* START *

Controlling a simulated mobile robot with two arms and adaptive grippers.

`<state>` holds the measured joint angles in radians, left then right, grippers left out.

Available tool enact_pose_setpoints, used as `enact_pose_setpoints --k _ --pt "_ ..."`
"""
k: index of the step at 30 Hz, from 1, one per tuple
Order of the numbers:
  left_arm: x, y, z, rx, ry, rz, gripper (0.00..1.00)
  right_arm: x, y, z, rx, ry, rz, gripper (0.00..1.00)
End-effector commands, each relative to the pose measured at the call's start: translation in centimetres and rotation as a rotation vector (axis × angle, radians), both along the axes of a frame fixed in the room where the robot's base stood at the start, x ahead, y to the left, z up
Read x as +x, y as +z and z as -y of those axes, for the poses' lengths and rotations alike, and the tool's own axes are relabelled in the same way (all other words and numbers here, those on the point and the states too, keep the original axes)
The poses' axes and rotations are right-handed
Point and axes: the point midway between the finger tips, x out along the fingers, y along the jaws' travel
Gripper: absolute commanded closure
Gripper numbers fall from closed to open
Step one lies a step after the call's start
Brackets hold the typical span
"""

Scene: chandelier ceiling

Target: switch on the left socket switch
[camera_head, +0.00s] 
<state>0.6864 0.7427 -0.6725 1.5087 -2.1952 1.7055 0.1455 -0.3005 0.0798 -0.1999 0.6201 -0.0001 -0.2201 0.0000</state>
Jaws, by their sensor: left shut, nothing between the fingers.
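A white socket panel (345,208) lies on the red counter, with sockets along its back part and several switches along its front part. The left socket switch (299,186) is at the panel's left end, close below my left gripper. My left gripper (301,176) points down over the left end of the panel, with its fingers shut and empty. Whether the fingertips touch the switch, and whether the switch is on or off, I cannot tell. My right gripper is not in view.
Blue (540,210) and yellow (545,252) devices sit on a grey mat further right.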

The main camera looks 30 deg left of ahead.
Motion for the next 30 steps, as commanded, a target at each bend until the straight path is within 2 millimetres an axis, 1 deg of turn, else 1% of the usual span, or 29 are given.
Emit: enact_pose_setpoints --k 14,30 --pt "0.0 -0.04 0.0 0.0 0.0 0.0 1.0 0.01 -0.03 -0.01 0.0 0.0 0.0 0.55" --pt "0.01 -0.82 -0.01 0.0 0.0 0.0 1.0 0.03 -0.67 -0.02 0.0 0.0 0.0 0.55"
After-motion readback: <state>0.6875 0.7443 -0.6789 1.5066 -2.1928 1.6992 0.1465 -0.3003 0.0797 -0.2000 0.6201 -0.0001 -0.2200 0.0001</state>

* END *

GIVEN PROBLEM:
Everything from the line with "Order of the" through the line with "Gripper numbers fall from closed to open" is to be output exactly; leave out all other lines.

SOLVED EXERCISE:
Order of the numbers:
  left_arm: x, y, z, rx, ry, rz, gripper (0.00..1.00)
  right_arm: x, y, z, rx, ry, rz, gripper (0.00..1.00)
End-effector commands, each relative to the pose measured at the call's start: translation in centimetres and rotation as a rotation vector (axis × angle, radians), both along the axes of a frame fixed in the room where the robot's base stood at the start, x ahead, y to the left, z up
Read x as +x, y as +z and z as -y of those axes, for the poses' lengths and rotations alike, and the tool's own axes are relabelled in the same way (all other words and numbers here, those on the point and the states too, keep the original axes)
The poses' axes and rotations are right-handed
Point and axes: the point midway between the finger tips, x out along the fingers, y along the jaws' travel
Gripper: absolute commanded closure
Gripper numbers fall from closed to open

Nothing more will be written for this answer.